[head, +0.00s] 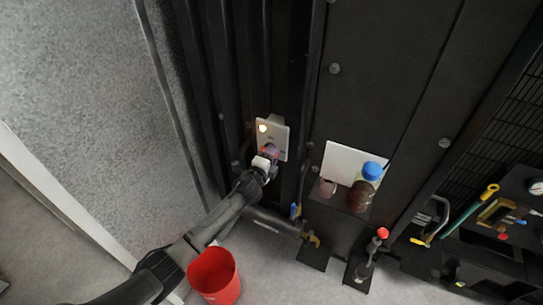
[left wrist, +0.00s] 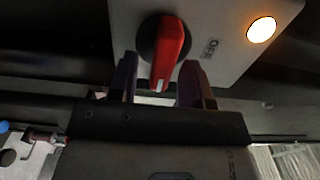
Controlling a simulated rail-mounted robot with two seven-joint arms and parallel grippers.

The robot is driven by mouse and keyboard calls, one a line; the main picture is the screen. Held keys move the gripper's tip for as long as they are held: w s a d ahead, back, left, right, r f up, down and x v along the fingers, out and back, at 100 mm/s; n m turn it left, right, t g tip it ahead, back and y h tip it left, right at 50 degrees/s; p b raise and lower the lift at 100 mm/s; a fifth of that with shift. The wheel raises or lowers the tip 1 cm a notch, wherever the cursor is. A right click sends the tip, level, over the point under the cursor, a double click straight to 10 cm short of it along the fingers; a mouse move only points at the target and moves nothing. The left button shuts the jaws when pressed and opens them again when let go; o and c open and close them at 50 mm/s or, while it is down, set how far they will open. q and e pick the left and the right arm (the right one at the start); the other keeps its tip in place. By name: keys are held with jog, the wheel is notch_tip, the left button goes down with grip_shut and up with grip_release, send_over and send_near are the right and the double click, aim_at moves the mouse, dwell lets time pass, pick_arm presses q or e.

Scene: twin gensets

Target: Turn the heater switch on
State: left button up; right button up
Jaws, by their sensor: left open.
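The heater switch shows in the left wrist view as a red rotary knob (left wrist: 168,52) on a light grey plate (left wrist: 232,30). Its white-marked end points down in that picture, and lettering that seems to read OFF is on the plate to its right. A round lamp (left wrist: 261,30) on the plate glows warm white. In the head view the plate (head: 273,133) is on the dark panel, with its lamp (head: 263,128) lit. My left gripper (left wrist: 160,85) is open, its fingers on either side of the knob's lower end; contact cannot be told. My right gripper is not in view.
A red bucket (head: 214,277) stands on the floor below my left arm. Right of the plate are a shelf with a brown jar with blue lid (head: 366,186), a red-topped lever (head: 382,233) and pipe fittings (head: 311,238). Tools lie at the far right.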

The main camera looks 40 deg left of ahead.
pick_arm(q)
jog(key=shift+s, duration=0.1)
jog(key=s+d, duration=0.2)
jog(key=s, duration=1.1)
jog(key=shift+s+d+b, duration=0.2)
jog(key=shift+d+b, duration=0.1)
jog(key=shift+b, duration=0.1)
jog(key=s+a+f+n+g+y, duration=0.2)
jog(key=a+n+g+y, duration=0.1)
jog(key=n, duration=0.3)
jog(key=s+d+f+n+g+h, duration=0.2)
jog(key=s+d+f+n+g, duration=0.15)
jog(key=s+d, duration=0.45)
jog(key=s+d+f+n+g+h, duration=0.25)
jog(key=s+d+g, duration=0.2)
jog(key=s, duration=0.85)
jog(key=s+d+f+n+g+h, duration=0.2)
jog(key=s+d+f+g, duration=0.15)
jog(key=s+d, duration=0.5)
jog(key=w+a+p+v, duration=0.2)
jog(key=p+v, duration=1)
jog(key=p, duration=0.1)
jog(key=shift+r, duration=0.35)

──────────

What is expected:
Repeat only what lies between the start of the data and the end of the line containing "Controlling a simulated", exactly, with pictures left out.

Task output:
[head, +0.00s] 
[left wrist, +0.00s] 
Controlling a simulated rail-mounted robot with two seven-joint arms and parallel grippers.

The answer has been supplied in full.